Neither do the people who initially envisaged how that end of Nita Lake and Lake Placid Road would be developed. Those planning documents wanted to ensure unobstructed sightlines to the lake and public space, green space. Both good ideas. Then and now.

But maybe too idealistic for what Whistler and Creekside are becoming.

Aspen is a word I’d like to avoid because it’s both cliché and probably not entirely accurate. But it is a good shorthand for what we’d like to avoid becoming. And it’s what we are incrementally creeping toward.

Is Nita Lake Lodge the tipping point on that journey? Don’t know.

But I do know any developer approaching muni hall and the population of Whistler with an unadorned proposal to build a hotel this size at this location – unsupported by current zoning let’s remember – would be told "thanks, but no thanks." It’s not in keeping with the neighbourhood. It’s not in keeping with the size of the lake. We have concerns about commercial development and redevelopment around our "jewels" of valley lakes.

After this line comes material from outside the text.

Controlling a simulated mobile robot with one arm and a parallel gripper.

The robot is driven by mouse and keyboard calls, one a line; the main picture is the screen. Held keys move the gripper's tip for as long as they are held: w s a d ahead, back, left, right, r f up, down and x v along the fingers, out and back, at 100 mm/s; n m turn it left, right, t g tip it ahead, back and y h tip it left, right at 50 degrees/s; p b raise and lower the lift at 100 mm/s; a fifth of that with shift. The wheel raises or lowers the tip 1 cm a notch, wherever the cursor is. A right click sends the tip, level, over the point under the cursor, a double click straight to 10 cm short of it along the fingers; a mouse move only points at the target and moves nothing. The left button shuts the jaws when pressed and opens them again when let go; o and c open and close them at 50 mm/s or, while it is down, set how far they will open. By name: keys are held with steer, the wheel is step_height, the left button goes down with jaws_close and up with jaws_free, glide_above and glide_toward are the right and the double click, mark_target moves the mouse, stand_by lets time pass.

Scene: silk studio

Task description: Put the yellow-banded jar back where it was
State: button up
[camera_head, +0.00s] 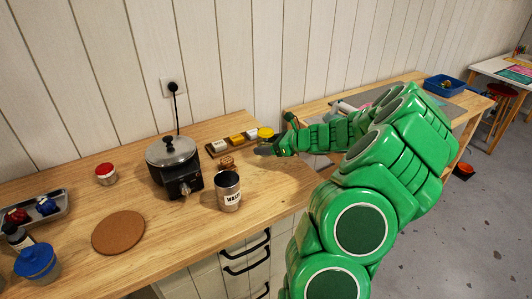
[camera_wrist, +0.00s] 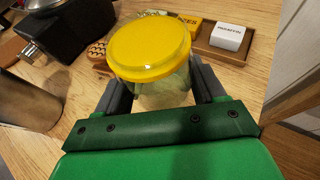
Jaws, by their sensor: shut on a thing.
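The yellow-lidded jar (camera_wrist: 151,49) is clear, with a pale body below its wide yellow lid. My gripper (camera_wrist: 157,76) is shut on it, one dark finger on each side of the body. In the head view the yellow lid (camera_head: 265,132) shows just above my gripper (camera_head: 268,149), at the right part of the wooden bench. The gripper hides most of the jar there. I cannot tell whether the jar's base touches the bench.
A wooden tray (camera_head: 213,154) of labelled blocks lies just behind the jar. A carved wooden block (camera_head: 227,163), metal can (camera_head: 229,196) and black-based pot (camera_head: 173,168) stand left. Farther left are a red-lidded jar (camera_head: 106,174), cork mat (camera_head: 118,232) and blue-lidded jar (camera_head: 37,264).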

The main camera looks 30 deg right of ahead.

So the decision becomes one of determining whether the enticement to do something we ought not do is sufficient.

I suspect the proposal will be given the green light. I only hope it’ll be the last one we do this way. I hope the two new councillors who ran on a strong platform of planning will be successful in getting on with the task. I hope someone will have the courage to either bring the neverending sustainability plan to completion or take it out and shoot it in the head before we waste much more tax money on it. Maybe if it was completed we’d be more able to see how inappropriate this development is… regardless of the package of goodies it comes with.

Maybe we’re already past the tipping point of becoming what we hope we will never be.